Computers wear out. It’s a simple fact of the digital age. Eventually a hard drive will stop spinning, or a CPU will overheat to the point of calamity. The problem isn’t that this happens. The problem is not being prepared when it does. And lets face reality here. If you have a computer or a server, it’s going to happen. It might be within the warranty period. It might be the day after the warranty expires. It might be several years down the road.
It’s not your fault. You’re a business owner, not a computer tech. You can’t predict when it will happen any more than you can predict when your car will break down, or when the kitchen sink will clog. The only thing you can do is be prepared. These steps will help ease the pain:
-Keep regular backups of your important information.
-Keep copies of your important logins. Better yet use an on line password vault.
-When you upgrade, keep your old unit handy for at least 60 days, just in case you missed something important in the transition.
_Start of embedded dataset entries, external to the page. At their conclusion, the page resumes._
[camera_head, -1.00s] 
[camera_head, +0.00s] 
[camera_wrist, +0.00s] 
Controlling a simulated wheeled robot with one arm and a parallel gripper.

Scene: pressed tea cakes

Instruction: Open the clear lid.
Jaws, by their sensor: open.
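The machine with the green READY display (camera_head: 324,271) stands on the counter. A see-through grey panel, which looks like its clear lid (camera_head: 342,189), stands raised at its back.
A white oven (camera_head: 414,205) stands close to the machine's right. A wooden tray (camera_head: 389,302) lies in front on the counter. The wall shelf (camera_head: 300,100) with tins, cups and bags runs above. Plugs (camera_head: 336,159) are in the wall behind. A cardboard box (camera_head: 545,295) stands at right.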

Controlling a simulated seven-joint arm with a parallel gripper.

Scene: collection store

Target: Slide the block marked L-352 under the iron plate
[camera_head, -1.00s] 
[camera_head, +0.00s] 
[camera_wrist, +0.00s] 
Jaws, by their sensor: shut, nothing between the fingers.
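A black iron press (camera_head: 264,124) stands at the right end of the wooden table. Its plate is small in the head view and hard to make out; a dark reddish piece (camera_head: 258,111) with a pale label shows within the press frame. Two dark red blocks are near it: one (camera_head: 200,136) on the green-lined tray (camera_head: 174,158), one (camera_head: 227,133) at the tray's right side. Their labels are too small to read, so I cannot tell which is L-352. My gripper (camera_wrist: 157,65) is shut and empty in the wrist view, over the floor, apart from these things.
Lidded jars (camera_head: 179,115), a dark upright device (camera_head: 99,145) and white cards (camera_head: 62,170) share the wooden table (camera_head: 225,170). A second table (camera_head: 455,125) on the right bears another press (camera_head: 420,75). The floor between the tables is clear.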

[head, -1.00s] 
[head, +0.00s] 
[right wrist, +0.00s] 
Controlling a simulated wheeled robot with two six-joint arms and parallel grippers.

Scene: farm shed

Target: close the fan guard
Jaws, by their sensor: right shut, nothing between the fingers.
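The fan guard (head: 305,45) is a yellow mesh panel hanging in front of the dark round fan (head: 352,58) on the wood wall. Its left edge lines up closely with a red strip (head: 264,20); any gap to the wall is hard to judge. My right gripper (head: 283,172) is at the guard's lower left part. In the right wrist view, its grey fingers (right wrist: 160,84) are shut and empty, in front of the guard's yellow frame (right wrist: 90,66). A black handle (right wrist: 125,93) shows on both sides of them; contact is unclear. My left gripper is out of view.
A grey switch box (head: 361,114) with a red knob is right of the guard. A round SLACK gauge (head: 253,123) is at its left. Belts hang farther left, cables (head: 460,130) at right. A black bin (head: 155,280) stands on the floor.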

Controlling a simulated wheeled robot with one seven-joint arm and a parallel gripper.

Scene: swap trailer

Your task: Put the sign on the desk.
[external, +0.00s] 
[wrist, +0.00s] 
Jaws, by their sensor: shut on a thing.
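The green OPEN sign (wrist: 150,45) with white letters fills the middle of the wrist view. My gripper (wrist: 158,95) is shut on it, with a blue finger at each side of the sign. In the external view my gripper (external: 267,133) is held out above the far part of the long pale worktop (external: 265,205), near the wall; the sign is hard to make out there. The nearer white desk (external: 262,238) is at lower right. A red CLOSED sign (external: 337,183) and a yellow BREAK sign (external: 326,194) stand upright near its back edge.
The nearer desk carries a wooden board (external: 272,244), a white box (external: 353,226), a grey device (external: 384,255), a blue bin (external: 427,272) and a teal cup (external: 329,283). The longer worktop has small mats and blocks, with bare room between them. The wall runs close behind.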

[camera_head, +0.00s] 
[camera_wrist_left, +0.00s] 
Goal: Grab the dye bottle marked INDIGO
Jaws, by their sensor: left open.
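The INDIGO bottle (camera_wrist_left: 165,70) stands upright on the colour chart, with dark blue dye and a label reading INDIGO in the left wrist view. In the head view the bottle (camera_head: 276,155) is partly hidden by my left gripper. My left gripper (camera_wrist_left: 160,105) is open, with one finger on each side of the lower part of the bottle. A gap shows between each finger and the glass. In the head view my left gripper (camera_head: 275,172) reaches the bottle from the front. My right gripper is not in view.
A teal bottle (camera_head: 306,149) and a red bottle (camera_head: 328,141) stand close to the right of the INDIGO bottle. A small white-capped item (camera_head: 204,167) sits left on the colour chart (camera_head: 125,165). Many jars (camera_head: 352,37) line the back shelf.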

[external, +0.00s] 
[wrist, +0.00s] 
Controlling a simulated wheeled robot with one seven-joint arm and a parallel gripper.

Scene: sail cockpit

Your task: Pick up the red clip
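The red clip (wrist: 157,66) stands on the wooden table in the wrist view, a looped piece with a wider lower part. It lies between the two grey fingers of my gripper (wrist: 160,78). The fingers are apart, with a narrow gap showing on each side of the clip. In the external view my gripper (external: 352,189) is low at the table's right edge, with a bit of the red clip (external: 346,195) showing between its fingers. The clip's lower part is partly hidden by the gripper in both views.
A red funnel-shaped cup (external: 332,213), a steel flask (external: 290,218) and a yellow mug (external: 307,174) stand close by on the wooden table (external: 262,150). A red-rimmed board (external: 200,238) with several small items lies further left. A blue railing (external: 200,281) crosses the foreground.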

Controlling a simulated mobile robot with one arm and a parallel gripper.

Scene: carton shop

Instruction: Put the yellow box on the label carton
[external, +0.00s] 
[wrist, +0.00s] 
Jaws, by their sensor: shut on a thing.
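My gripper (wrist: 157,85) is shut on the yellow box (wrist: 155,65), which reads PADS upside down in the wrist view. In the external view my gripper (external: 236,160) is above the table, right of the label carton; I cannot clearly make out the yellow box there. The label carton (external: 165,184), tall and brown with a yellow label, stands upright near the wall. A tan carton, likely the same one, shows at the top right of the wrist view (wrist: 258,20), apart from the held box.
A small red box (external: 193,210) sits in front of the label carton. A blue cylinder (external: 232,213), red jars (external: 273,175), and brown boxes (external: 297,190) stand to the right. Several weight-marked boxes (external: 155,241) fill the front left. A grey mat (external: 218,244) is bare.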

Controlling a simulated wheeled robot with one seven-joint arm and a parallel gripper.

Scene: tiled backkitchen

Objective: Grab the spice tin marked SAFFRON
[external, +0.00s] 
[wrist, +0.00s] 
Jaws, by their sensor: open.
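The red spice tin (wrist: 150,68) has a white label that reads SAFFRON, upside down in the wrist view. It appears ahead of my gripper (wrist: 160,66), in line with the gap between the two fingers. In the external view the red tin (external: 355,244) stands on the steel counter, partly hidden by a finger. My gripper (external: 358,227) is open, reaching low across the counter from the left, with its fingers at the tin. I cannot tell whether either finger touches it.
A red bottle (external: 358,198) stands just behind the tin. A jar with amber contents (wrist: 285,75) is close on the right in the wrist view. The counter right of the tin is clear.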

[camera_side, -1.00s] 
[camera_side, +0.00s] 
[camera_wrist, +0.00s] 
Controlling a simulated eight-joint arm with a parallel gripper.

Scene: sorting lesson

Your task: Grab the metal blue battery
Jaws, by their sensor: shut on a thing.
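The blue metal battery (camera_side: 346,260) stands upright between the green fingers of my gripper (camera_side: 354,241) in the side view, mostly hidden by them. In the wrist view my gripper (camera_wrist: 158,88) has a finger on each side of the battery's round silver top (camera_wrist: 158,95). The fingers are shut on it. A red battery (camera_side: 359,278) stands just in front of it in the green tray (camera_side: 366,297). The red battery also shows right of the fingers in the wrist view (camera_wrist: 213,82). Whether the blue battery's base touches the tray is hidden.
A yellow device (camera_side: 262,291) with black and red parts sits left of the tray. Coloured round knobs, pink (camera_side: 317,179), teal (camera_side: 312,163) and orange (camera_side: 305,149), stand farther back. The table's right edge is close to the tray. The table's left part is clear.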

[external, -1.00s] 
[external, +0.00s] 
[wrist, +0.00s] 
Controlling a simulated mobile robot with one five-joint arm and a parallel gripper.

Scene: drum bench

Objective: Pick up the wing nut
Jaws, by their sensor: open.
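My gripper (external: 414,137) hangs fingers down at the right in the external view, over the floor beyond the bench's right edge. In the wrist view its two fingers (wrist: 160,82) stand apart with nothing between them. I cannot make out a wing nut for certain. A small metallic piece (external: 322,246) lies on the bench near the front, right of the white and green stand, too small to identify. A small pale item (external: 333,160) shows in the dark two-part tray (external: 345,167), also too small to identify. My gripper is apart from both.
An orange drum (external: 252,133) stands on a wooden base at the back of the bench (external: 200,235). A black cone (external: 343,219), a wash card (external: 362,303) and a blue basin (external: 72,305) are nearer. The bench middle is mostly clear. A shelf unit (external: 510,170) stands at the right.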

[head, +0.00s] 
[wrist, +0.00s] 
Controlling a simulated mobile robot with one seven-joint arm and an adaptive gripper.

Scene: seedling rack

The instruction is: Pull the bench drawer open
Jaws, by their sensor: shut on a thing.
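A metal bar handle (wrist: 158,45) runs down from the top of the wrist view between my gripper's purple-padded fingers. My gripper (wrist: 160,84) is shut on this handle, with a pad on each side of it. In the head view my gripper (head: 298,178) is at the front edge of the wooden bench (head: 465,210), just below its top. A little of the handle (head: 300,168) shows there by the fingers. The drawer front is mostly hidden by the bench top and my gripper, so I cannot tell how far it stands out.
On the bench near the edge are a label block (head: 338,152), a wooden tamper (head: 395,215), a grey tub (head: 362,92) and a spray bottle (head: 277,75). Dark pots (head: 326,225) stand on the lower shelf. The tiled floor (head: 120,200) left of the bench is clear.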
-If your old server/computer/device still works when you upgrade, keep it around until you upgrade again as a fall back, “just-in-case” anything should happen. Just make sure you turn it on once a month to be sure it still works.
-If your computer or device starts getting slow, have the hard drive/internal memory cleaned by a professional. This will entail removing any programs or apps that you aren’t using anymore, updating & cleaning up the operating system, clearing out internet cache & cookies and all sorts of other things to speed it back up again.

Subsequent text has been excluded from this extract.